Stored data
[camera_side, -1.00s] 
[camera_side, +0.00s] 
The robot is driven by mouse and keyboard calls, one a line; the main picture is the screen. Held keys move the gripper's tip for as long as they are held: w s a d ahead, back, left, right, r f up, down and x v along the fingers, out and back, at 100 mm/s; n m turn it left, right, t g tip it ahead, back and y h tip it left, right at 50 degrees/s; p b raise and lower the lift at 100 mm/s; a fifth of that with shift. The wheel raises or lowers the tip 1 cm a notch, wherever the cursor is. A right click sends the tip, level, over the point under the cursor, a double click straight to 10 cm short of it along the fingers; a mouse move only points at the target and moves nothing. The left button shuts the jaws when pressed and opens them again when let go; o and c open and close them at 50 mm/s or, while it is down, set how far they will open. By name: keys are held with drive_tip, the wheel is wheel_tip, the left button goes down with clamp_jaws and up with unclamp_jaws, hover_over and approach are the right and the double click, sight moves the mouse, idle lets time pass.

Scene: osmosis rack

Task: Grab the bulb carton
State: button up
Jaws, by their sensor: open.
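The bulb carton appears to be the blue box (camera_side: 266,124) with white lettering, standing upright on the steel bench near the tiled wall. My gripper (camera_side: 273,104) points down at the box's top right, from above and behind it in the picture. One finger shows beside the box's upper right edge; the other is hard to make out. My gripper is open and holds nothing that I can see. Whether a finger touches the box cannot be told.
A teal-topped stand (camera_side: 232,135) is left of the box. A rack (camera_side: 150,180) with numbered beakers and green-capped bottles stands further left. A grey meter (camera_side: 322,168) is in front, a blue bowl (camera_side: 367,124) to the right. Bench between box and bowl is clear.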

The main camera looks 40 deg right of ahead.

What is being asked
Pull out all lines of the data with the string "ahead".

Complete response
The robot is driven by mouse and keyboard calls, one a line; the main picture is the screen. Held keys move the gripper's tip for as long as they are held: w s a d ahead, back, left, right, r f up, down and x v along the fingers, out and back, at 100 mm/s; n m turn it left, right, t g tip it ahead, back and y h tip it left, right at 50 degrees/s; p b raise and lower the lift at 100 mm/s; a fifth of that with shift. The wheel raises or lowers the tip 1 cm a notch, wherever the cursor is. A right click sends the tip, level, over the point under the cursor, a double click straight to 10 cm short of it along the fingers; a mouse move only points at the target and moves nothing. The left button shuts the jaws when pressed and opens them again when let go; o and c open and close them at 50 mm/s or, while it is down, set how far they will open. By name: keys are held with drive_tip, the wheel is wheel_tip, the left button goes down with clamp_jaws and up with unclamp_jaws, hover_over and approach are the right and the double click, sight moves the mouse, idle lets time pass.
The main camera looks 40 deg right of ahead.

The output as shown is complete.